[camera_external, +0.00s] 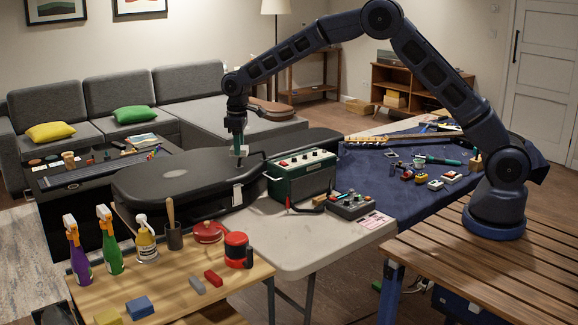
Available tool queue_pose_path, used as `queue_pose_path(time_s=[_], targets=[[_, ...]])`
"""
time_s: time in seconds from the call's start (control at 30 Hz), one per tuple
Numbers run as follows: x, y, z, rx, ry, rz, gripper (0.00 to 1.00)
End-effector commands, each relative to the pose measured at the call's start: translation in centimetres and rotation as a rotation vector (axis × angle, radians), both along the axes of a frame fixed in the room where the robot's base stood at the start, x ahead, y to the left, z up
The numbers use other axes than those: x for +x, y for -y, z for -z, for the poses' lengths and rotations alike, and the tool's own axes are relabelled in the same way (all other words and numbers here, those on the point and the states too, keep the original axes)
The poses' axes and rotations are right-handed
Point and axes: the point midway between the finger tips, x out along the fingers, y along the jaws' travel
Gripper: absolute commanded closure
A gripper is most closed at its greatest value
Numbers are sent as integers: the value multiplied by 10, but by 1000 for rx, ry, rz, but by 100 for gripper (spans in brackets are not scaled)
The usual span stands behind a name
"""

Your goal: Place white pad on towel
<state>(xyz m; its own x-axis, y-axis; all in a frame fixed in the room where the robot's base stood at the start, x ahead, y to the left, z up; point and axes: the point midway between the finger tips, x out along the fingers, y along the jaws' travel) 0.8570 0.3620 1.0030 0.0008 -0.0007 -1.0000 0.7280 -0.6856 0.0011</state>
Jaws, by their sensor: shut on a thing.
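My gripper (239,150) points down over the right part of the black guitar case (140,188). It is shut on a small pale piece (243,151), which looks like the white pad. The piece is partly hidden by the fingers, and I cannot tell whether it touches the case lid. A dark blue cloth (370,196), the most towel-like thing in view, covers the right part of the table, to the right of my gripper. Guitar parts and small tools lie on it.
A green amplifier (302,176) stands just right of my gripper, with a pedal box (351,206) in front. A guitar neck (385,138) lies along the cloth's far edge. Spray bottles (108,240) and a red tin (236,247) crowd the wooden bench. The white table's front (290,240) is clear.

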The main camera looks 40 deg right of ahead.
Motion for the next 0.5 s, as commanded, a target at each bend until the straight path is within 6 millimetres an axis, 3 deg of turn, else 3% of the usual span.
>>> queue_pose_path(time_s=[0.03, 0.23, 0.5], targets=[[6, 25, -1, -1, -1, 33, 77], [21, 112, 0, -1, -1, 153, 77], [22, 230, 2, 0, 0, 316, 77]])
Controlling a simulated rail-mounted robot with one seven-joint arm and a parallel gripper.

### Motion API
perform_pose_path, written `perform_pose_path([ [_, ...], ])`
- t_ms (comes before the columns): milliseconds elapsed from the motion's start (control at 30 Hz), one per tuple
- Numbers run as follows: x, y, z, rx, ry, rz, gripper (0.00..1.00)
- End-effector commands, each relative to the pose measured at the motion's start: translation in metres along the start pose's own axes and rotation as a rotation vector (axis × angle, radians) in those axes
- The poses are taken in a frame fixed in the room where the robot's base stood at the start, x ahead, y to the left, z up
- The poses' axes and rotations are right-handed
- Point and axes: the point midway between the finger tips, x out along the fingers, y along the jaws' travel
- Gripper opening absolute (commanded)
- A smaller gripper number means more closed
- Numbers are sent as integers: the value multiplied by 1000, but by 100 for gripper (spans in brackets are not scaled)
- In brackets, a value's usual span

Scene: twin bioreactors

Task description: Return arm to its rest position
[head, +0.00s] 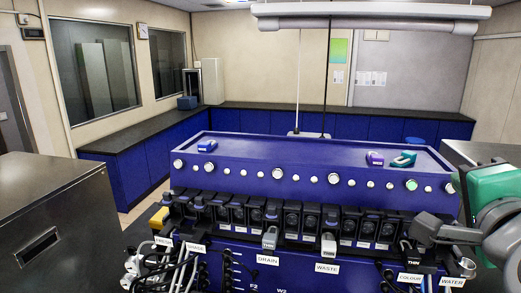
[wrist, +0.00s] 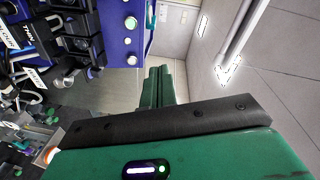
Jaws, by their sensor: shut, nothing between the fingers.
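My gripper (wrist: 159,72) shows in the wrist view as two green fingers side by side, shut and empty, beyond the black bar of my green hand. The fingertips point past the end of the blue bioreactor console (wrist: 118,28), apart from it, with open floor behind them. In the head view, part of my green and grey arm (head: 492,186) is at the right edge, in front of the console's right end. The fingertips cannot be made out there.
The blue console (head: 330,150) carries knobs and a row of black pumps (head: 292,219). Small blue, purple and teal items (head: 403,159) lie on top. Tubes and cables (head: 170,262) hang at front left. A dark cabinet (head: 50,195) stands left. A light bar (head: 370,14) hangs above.

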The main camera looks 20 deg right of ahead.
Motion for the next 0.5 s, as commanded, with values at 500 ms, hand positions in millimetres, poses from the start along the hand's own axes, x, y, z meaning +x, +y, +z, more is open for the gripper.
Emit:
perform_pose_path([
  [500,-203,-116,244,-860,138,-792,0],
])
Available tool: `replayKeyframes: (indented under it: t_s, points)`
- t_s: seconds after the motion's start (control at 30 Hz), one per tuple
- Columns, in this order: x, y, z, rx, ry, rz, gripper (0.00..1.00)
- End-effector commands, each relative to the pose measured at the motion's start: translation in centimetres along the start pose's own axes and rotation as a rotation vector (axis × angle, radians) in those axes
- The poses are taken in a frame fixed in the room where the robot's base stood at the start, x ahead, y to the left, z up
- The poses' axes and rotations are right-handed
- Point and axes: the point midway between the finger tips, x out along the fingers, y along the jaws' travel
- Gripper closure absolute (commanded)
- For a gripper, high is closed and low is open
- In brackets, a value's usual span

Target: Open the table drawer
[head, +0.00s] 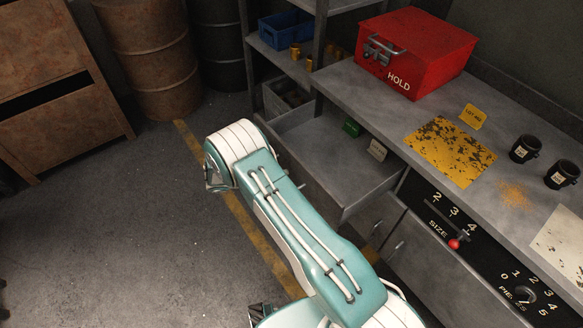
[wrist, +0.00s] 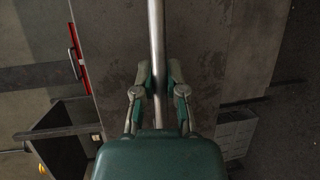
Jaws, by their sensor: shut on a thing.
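The table drawer (head: 325,150) is pulled well out from under the grey worktop in the head view. A green block (head: 351,128) and a small light tag (head: 377,150) are inside it. In the wrist view, my gripper (wrist: 157,88) is shut on the drawer handle (wrist: 156,30), a long metal bar running between the fingers. The grey drawer front (wrist: 205,50) lies behind the bar. In the head view my arm hides the handle and most of my gripper.
A red HOLD box (head: 415,50), a yellow plate (head: 450,151) and two black mugs (head: 525,148) stand on the worktop (head: 380,97). A red-knobbed lever (head: 454,244) is on the right panel. The floor at left is clear.

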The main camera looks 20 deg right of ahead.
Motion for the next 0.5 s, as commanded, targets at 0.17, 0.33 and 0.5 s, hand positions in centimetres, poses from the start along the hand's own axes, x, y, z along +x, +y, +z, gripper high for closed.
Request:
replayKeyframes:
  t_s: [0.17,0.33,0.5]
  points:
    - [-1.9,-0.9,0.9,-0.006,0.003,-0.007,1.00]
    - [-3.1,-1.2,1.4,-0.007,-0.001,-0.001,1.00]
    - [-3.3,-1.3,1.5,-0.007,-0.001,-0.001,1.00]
..............................
**Problem to work on**
Repeat each record exactly as shown above, dropping all images.

**Reply to the exercise**
[camera_external, +0.00s] 
Available tool queue_pose_path, used as `queue_pose_path(time_s=[_], targets=[[_, ...]])`
"""
time_s: time in seconds from the call's start (control at 30 Hz), one per tuple
Numbers run as follows: x, y, z, rx, ry, rz, gripper (0.00 to 1.00)
End-effector commands, each relative to the pose measured at the call's start: translation in centimetres and rotation as a rotation vector (axis × angle, radians), both along the axes of a frame fixed in the room where the robot's base stood at the start, x ahead, y to the left, z up
The numbers use other axes than those: x for +x, y for -y, z for -z, for the poses' lengths and rotations alike, and the tool's own axes are relabelled in the same way (all other words and numbers here, those on the point and the states too, keep the original axes)
The poses' axes and rotations are right-handed
Point and axes: the point midway between the finger tips, x out along the fingers, y along the jaws' travel
Gripper: absolute commanded closure
A gripper is most closed at its greatest value
Numbers are sent as integers: the value multiplied by 10, but by 1000 for rx, ry, rz, but by 100 for gripper (spans in brackets are not scaled)
The usual span stands behind a name
"""

Your goal: Place white pad on towel
<state>(xyz m; its own x-axis, y-axis; all in a frame fixed in the room where the robot's base stood at the start, x ahead, y to the left, z up; point and axes: the point midway between the finger tips, x out along the fingers, y along the jaws' travel) 0.8570 0.3620 1.0030 0.0008 -0.0007 -1.0000 0.7280 -0.6856 0.0011</state>
Jaws, by their sensor: shut on a thing.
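My gripper (239,150) points down over the right part of the black guitar case (140,188). It is shut on a small pale piece (243,151), which looks like the white pad. The piece is partly hidden by the fingers, and I cannot tell whether it touches the case lid. A dark blue cloth (370,196), the most towel-like thing in view, covers the right part of the table, to the right of my gripper. Guitar parts and small tools lie on it.
A green amplifier (302,176) stands just right of my gripper, with a pedal box (351,206) in front. A guitar neck (385,138) lies along the cloth's far edge. Spray bottles (108,240) and a red tin (236,247) crowd the wooden bench. The white table's front (290,240) is clear.

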The main camera looks 40 deg right of ahead.
Motion for the next 0.5 s, as commanded, a target at each bend until the straight path is within 6 millimetres an axis, 3 deg of turn, else 3% of the usual span.
>>> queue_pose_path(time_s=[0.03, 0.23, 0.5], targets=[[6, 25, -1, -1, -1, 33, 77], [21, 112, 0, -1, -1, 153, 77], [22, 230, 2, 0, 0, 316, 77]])
Controlling a simulated rail-mounted robot with one seven-joint arm and a parallel gripper.

### Motion API
perform_pose_path, written `perform_pose_path([ [_, ...], ])`
- t_ms (comes before the columns): milliseconds elapsed from the motion's start (control at 30 Hz), one per tuple
- Numbers run as follows: x, y, z, rx, ry, rz, gripper (0.00..1.00)
- End-effector commands, each relative to the pose measured at the motion's start: translation in metres along the start pose's own axes and rotation as a rotation vector (axis × angle, radians) in those axes
- The poses are taken in a frame fixed in the room where the robot's base stood at the start, x ahead, y to the left, z up
- The poses' axes and rotations are right-handed
- Point and axes: the point midway between the finger tips, x out along the fingers, y along the jaws' travel
- Gripper opening absolute (commanded)
- A smaller gripper number means more closed
- Numbers are sent as integers: the value multiplied by 1000, but by 100 for gripper (spans in brackets are not scaled)
- In brackets, a value's usual span

Scene: twin bioreactors

Task description: Return arm to its rest position
[head, +0.00s] 
[wrist, +0.00s] 
Jaws, by their sensor: shut, nothing between the fingers.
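My gripper (wrist: 159,72) shows in the wrist view as two green fingers side by side, shut and empty, beyond the black bar of my green hand. The fingertips point past the end of the blue bioreactor console (wrist: 118,28), apart from it, with open floor behind them. In the head view, part of my green and grey arm (head: 492,186) is at the right edge, in front of the console's right end. The fingertips cannot be made out there.
The blue console (head: 330,150) carries knobs and a row of black pumps (head: 292,219). Small blue, purple and teal items (head: 403,159) lie on top. Tubes and cables (head: 170,262) hang at front left. A dark cabinet (head: 50,195) stands left. A light bar (head: 370,14) hangs above.

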The main camera looks 20 deg right of ahead.
Motion for the next 0.5 s, as commanded, with values at 500 ms, hand positions in millimetres, poses from the start along the hand's own axes, x, y, z meaning +x, +y, +z, more is open for the gripper.
Emit:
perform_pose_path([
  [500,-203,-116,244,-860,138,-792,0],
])
Available tool: `replayKeyframes: (indented under it: t_s, points)`
- t_s: seconds after the motion's start (control at 30 Hz), one per tuple
- Columns, in this order: x, y, z, rx, ry, rz, gripper (0.00..1.00)
- End-effector commands, each relative to the pose measured at the motion's start: translation in centimetres along the start pose's own axes and rotation as a rotation vector (axis × angle, radians) in those axes
- The poses are taken in a frame fixed in the room where the robot's base stood at the start, x ahead, y to the left, z up
- The poses' axes and rotations are right-handed
- Point and axes: the point midway between the finger tips, x out along the fingers, y along the jaws' travel
- Gripper closure absolute (commanded)
- For a gripper, high is closed and low is open
- In brackets, a value's usual span

Target: Open the table drawer
[head, +0.00s] 
[wrist, +0.00s] 
Jaws, by their sensor: shut on a thing.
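The table drawer (head: 325,150) is pulled well out from under the grey worktop in the head view. A green block (head: 351,128) and a small light tag (head: 377,150) are inside it. In the wrist view, my gripper (wrist: 157,88) is shut on the drawer handle (wrist: 156,30), a long metal bar running between the fingers. The grey drawer front (wrist: 205,50) lies behind the bar. In the head view my arm hides the handle and most of my gripper.
A red HOLD box (head: 415,50), a yellow plate (head: 450,151) and two black mugs (head: 525,148) stand on the worktop (head: 380,97). A red-knobbed lever (head: 454,244) is on the right panel. The floor at left is clear.

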The main camera looks 20 deg right of ahead.
Motion for the next 0.5 s, as commanded, targets at 0.17, 0.33 and 0.5 s, hand positions in centimetres, poses from the start along the hand's own axes, x, y, z along +x, +y, +z, gripper high for closed.
Request:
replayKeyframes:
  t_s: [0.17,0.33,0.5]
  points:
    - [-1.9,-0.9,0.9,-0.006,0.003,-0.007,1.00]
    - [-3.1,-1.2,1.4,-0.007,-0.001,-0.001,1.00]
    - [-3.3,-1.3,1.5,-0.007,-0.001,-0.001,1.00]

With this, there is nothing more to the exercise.